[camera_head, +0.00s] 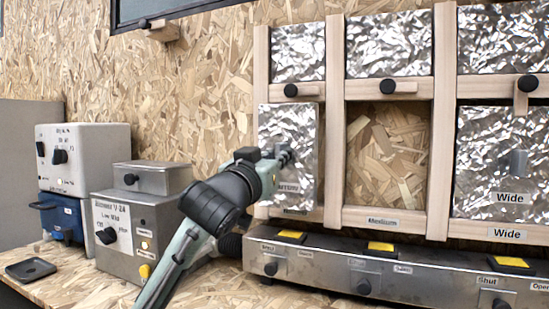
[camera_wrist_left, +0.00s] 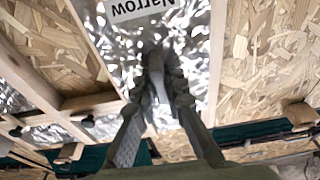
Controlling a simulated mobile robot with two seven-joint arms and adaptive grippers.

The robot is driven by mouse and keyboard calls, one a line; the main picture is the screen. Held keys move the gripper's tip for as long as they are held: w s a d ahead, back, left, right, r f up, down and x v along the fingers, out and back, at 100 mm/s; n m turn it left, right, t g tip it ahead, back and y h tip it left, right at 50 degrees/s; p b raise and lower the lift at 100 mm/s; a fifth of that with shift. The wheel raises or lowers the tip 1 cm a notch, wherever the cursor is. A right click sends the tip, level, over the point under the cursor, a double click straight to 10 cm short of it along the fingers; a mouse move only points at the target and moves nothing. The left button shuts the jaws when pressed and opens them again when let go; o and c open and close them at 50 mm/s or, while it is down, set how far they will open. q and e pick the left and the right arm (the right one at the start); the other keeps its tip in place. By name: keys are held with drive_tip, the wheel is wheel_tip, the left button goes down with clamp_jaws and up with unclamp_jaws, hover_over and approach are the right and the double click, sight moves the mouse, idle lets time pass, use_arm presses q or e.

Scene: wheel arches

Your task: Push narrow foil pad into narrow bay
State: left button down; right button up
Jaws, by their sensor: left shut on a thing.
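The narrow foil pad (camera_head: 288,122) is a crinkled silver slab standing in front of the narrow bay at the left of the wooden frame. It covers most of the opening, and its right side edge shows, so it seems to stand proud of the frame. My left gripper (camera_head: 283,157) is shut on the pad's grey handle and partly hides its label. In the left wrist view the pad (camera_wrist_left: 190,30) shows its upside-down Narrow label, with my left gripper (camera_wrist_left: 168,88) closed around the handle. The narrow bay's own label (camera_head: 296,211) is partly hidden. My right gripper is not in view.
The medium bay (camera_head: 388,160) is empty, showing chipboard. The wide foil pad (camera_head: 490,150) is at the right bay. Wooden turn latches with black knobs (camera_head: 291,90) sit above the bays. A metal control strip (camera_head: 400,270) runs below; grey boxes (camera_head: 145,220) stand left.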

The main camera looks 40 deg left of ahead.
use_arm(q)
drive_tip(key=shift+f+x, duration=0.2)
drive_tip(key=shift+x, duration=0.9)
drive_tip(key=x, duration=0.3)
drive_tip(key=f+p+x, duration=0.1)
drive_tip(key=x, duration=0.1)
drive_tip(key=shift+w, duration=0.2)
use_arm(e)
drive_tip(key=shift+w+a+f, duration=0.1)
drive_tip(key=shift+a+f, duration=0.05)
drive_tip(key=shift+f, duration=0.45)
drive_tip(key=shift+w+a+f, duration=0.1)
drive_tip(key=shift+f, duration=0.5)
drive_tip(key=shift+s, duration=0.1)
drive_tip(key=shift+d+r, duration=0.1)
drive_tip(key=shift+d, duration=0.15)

● ● ●

* **Work to do**
Emit only the lines from the one containing "Scene: wheel arches" through the one containing "State: left button down; right button up", copied exactly.

* **Reply to the exercise**
Scene: wheel arches

Your task: Push narrow foil pad into narrow bay
State: left button down; right button up

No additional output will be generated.